→ **What the exercise asks**: For each line below that includes the word "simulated", make a copy.

* * *

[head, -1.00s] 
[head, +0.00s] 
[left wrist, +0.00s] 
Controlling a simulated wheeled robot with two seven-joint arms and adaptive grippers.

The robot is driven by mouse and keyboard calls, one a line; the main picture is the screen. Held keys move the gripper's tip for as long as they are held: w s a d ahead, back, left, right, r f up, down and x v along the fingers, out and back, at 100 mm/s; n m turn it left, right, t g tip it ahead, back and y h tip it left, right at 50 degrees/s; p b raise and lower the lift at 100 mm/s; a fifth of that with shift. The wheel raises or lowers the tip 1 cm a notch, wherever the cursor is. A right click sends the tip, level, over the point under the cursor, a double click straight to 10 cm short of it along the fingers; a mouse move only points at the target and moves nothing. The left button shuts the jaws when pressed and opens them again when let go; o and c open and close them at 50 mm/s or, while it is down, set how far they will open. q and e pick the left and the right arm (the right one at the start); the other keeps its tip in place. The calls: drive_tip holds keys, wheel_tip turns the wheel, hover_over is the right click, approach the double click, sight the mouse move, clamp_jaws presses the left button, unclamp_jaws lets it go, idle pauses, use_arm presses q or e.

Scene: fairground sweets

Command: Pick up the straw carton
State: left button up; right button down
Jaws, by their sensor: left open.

* * *

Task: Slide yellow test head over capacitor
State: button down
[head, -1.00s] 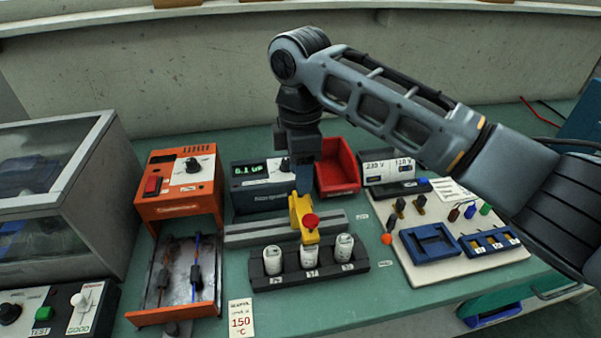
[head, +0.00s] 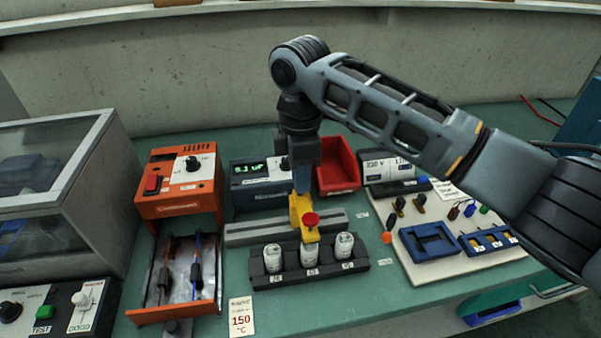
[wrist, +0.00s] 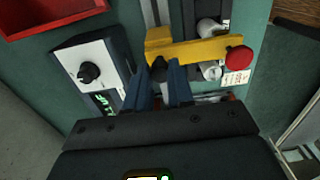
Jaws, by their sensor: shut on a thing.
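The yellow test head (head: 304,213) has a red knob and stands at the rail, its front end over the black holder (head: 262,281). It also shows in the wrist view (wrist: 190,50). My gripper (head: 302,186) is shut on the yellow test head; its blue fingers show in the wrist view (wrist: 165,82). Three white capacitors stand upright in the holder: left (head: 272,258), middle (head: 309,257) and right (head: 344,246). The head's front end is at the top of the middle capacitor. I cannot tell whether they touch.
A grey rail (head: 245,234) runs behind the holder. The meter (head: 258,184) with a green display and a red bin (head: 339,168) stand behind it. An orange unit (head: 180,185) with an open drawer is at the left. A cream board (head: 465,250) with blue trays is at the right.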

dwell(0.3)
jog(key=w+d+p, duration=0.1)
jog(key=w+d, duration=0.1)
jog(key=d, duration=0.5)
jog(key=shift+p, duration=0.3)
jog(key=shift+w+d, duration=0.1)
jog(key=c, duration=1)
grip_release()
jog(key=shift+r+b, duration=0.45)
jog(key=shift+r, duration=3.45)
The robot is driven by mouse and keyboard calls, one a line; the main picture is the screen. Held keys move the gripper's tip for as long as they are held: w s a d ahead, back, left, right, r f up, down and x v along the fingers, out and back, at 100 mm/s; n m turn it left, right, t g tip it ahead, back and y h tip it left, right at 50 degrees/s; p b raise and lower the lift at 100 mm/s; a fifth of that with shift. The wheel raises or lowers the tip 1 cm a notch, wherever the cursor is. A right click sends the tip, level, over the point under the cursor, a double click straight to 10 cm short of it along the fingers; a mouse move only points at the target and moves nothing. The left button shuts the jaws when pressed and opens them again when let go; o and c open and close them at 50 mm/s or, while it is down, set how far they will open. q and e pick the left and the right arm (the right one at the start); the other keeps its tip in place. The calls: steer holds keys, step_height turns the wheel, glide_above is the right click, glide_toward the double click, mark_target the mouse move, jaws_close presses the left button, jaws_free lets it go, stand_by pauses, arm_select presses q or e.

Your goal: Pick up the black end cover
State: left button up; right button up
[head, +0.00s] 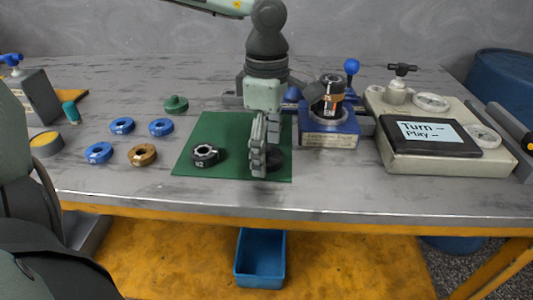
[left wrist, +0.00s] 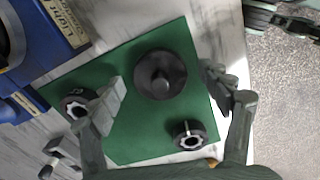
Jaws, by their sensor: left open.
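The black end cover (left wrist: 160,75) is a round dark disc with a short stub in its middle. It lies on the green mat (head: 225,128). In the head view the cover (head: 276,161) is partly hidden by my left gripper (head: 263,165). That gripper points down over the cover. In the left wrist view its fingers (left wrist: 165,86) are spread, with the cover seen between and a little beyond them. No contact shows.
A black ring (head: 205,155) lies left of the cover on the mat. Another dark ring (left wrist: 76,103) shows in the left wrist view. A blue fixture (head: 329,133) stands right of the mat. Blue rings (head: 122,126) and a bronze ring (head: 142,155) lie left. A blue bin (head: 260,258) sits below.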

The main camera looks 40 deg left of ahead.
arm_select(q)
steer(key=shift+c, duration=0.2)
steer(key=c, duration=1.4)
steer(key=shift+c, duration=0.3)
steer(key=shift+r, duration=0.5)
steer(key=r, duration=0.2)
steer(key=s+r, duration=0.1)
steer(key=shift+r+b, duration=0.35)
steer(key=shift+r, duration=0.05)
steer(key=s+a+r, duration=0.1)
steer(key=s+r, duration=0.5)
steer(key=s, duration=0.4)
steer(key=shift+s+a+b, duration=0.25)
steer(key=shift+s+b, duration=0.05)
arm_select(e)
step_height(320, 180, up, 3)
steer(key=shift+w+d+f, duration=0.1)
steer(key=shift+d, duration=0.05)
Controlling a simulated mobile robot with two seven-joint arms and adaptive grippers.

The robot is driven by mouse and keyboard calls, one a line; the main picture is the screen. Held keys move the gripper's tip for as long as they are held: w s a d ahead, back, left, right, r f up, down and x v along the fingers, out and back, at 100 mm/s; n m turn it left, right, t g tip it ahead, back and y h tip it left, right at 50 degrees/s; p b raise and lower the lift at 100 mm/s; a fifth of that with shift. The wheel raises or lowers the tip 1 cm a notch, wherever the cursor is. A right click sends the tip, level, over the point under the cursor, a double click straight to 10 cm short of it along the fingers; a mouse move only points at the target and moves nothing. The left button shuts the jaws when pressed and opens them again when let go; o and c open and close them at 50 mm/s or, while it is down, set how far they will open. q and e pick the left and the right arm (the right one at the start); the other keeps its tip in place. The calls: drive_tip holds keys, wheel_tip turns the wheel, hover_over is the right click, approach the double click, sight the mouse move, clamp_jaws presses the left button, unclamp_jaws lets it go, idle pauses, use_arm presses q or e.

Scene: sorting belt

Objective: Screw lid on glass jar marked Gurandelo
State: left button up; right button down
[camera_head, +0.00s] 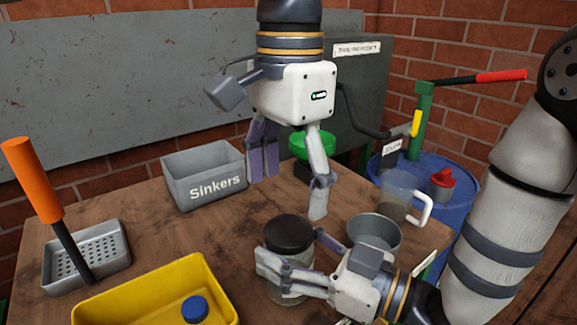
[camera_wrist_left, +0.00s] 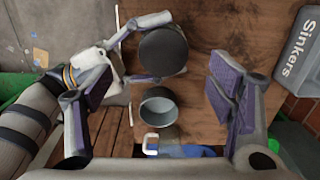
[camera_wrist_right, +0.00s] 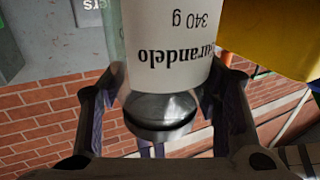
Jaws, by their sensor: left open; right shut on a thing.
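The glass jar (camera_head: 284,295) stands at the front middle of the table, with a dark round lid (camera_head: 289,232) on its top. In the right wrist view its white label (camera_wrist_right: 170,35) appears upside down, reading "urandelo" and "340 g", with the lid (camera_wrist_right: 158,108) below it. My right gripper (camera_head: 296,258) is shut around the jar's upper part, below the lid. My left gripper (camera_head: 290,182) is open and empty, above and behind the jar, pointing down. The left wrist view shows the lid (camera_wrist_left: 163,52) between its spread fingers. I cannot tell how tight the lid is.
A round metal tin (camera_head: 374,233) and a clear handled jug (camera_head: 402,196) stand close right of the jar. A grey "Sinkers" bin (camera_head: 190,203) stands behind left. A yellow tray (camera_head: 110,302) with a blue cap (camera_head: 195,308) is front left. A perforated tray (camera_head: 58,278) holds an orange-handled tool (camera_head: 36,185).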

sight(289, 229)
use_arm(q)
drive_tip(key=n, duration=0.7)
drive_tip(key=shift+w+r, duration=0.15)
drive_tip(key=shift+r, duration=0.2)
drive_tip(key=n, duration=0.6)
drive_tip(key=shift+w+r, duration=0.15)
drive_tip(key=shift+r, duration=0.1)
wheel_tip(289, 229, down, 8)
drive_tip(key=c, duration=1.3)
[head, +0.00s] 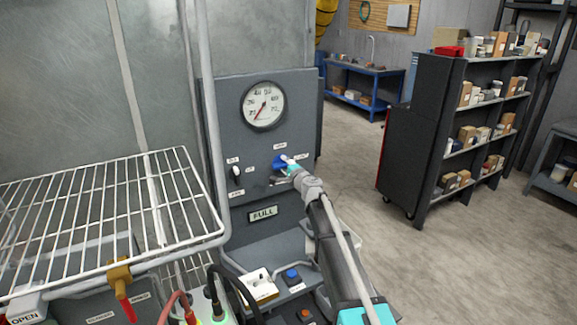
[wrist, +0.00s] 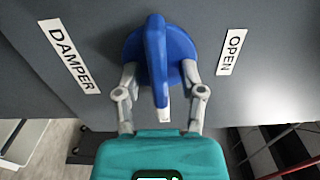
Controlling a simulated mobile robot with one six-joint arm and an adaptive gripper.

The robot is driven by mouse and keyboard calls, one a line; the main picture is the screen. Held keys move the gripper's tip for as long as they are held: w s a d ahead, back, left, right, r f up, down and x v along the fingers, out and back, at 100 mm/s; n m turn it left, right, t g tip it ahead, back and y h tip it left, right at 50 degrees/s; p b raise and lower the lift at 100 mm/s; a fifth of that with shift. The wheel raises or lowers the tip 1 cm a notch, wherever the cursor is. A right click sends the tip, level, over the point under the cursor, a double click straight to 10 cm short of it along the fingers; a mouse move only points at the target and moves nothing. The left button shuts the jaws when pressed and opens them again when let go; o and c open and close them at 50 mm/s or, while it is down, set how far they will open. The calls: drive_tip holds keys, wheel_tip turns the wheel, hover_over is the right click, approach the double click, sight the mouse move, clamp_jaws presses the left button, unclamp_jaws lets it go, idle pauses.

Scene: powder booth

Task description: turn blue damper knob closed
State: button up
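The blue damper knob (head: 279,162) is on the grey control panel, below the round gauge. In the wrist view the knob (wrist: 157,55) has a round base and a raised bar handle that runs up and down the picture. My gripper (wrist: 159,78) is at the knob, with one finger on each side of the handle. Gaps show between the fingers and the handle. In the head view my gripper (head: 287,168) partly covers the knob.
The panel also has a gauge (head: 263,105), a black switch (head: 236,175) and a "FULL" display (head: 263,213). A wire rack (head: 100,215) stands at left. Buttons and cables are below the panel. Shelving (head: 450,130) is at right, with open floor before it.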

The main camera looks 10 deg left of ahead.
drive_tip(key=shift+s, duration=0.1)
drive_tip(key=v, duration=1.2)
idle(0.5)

* * *

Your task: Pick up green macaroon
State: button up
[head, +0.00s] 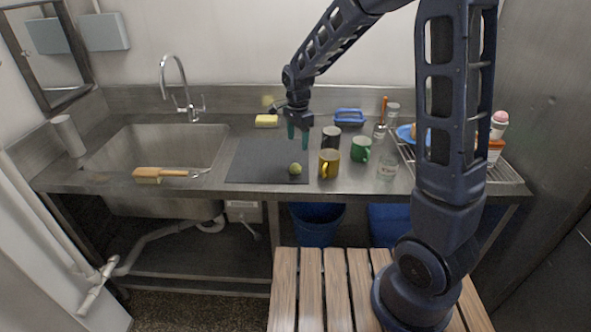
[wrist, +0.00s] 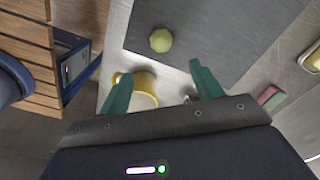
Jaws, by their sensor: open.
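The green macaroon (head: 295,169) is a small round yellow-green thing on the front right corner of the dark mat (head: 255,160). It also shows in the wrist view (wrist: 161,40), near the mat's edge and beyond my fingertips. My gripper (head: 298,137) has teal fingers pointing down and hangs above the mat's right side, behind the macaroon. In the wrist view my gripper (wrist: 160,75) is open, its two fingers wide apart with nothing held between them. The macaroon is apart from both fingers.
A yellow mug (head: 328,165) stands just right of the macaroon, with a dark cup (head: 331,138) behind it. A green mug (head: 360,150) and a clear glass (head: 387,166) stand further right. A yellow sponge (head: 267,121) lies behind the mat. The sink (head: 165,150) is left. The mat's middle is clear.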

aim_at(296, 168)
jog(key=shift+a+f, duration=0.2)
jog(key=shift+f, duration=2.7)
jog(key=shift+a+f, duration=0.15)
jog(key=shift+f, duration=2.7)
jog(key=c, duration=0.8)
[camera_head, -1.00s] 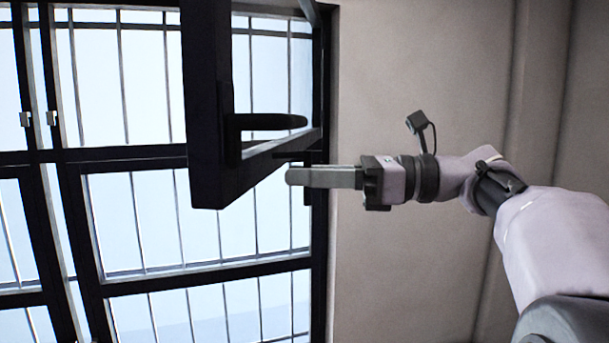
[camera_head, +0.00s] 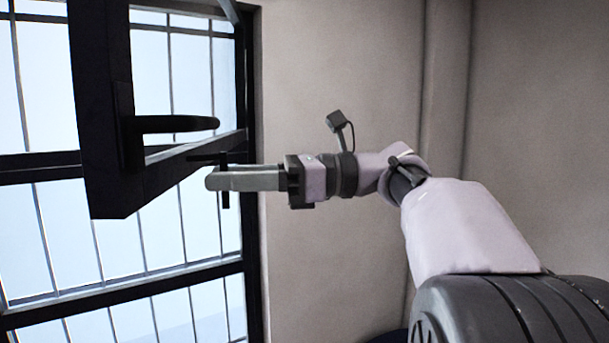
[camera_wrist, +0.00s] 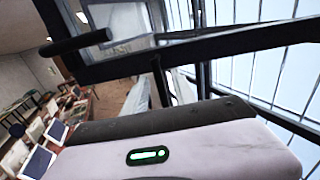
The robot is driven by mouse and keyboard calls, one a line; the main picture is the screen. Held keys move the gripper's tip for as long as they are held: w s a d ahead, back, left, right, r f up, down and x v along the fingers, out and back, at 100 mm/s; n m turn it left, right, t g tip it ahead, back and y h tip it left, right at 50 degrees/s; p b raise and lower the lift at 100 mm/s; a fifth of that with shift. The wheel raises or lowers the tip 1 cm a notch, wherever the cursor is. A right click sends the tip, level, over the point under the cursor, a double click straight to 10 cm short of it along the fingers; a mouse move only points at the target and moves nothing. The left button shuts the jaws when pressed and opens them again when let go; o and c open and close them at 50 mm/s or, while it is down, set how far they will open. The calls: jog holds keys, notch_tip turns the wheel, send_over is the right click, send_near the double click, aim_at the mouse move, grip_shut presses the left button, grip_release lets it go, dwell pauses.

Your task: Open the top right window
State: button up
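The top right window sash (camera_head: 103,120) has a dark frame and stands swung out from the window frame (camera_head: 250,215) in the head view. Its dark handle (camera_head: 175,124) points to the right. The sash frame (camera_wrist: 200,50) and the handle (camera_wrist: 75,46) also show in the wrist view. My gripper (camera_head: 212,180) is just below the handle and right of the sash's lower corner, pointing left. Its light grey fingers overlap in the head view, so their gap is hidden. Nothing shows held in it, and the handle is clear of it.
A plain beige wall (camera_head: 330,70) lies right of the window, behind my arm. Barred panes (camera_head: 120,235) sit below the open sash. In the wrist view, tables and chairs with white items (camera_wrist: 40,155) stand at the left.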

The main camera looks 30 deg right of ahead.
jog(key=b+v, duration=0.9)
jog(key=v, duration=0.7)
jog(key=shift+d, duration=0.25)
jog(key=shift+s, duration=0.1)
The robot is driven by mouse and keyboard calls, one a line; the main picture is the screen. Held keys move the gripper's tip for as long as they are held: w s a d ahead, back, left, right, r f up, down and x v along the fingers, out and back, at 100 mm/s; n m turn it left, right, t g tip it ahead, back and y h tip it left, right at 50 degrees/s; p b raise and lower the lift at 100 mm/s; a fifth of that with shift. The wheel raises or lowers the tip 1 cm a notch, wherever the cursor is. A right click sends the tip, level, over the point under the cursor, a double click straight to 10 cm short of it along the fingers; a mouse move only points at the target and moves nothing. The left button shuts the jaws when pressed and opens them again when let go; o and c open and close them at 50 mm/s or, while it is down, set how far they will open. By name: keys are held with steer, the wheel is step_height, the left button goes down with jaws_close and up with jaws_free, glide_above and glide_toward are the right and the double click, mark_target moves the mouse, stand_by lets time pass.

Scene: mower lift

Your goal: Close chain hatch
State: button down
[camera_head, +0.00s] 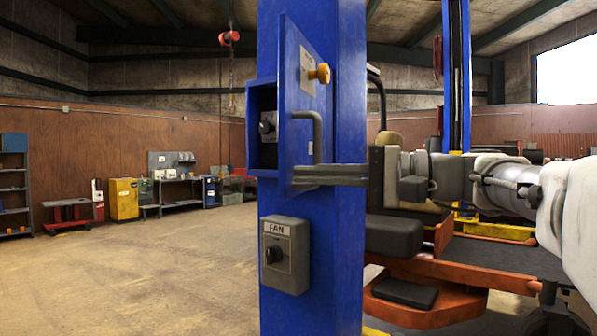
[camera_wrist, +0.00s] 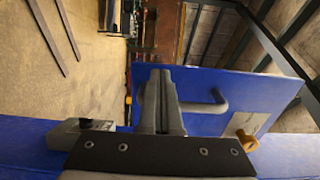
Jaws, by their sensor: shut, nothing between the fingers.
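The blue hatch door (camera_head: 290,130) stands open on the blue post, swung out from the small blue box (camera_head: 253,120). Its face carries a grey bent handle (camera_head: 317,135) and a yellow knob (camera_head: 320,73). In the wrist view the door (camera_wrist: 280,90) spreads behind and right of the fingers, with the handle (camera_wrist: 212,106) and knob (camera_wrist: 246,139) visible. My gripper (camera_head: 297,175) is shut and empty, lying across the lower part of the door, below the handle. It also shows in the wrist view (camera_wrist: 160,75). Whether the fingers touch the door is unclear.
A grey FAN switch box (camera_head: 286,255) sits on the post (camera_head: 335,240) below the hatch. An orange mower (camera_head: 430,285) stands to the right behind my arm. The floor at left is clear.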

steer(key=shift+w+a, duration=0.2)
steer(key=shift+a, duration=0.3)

* * *

→ **Solution**:
Controlling a simulated wheeled robot with two seven-joint arms and adaptive grippers.
Controlling a simulated mobile robot with two seven-joint arms and adaptive grippers.
Controlling a simulated mobile robot with one six-joint arm and an adaptive gripper.

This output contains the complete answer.